# Task inputs
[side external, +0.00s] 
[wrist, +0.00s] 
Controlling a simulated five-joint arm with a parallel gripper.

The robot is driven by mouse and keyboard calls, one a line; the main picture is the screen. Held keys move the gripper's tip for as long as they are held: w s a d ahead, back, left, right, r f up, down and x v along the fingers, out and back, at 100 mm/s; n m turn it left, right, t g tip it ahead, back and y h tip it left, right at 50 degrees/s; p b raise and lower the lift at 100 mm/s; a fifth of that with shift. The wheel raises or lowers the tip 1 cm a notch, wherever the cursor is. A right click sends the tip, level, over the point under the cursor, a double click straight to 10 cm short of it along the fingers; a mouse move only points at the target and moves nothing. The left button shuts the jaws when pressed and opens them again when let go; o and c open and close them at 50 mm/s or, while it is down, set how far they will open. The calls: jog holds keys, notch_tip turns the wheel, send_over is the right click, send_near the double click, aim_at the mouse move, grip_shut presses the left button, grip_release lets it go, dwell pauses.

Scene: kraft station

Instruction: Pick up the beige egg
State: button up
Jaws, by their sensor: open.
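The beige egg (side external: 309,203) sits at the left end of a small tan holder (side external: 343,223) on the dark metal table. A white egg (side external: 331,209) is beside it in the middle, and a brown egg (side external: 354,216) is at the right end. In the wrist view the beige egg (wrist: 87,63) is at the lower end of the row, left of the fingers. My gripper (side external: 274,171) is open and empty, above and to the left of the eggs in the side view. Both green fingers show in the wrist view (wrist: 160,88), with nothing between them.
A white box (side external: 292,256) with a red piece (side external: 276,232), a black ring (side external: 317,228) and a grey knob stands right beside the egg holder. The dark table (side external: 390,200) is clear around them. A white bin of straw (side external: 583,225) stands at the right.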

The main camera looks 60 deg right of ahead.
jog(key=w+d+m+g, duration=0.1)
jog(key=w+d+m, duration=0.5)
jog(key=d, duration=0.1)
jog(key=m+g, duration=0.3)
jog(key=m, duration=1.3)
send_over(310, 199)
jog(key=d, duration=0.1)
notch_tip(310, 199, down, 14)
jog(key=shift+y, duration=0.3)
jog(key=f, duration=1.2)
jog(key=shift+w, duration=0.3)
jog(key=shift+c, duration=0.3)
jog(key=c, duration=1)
...
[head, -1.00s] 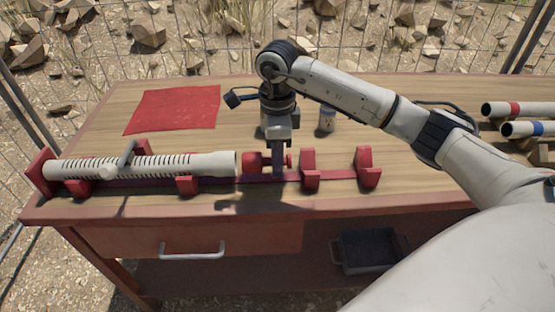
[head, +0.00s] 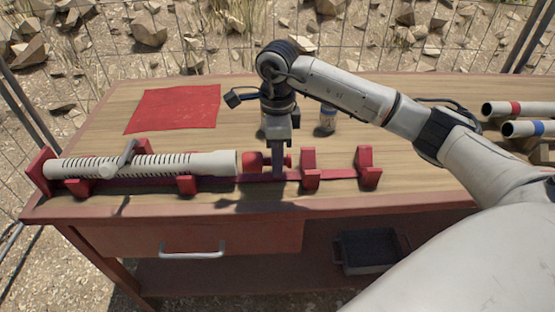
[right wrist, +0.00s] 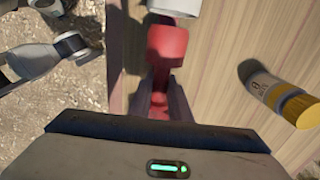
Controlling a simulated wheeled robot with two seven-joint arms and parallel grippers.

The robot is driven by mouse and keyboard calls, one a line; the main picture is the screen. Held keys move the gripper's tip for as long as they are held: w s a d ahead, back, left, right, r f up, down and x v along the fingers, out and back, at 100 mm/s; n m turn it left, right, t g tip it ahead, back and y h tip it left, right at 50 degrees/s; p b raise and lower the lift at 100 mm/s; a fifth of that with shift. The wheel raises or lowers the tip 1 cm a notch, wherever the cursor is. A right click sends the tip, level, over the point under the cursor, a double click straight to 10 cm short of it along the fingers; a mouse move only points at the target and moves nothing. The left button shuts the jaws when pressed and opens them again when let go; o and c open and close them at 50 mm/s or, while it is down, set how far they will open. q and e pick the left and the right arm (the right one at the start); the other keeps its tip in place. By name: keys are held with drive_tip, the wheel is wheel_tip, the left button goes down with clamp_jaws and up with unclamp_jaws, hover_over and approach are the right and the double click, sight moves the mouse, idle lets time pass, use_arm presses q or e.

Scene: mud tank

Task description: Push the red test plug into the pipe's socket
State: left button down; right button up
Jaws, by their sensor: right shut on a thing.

# Problem details
Within the material above, extract exactly the lines that start at the line containing "presses q or e." and stop after the line containing "State: left button down; right button up", and only those.

# Output for this task
The robot is driven by mouse and keyboard calls, one a line; the main picture is the screen. Held keys move the gripper's tip for as long as they are held: w s a d ahead, back, left, right, r f up, down and x v along the fingers, out and back, at 100 mm/s; n m turn it left, right, t g tip it ahead, back and y h tip it left, right at 50 degrees/s; p b raise and lower the lift at 100 mm/s; a fifth of that with shift. The wheel raises or lowers the tip 1 cm a notch, wherever the cursor is. A right click sends the tip, level, over the point under the cursor, a double click straight to 10 cm short of it along the fingers; a mouse move only points at the target and moves nothing. The left button shuts the jaws when pressed and opens them again when let go; o and c open and close them at 50 mm/s or, while it is down, set how far they will open. q and e pick the left and the right arm (the right one at the start); the other keeps its tip in place. By name: keys are held with drive_tip, the wheel is wheel_tip, the left button goes down with clamp_jaws and up with unclamp_jaws, hover_over and approach are the right and the double click, sight moves the mouse, idle lets time pass, use_arm presses q or e.

Scene: mud tank

Task description: Push the red test plug into the pipe's socket
State: left button down; right button up

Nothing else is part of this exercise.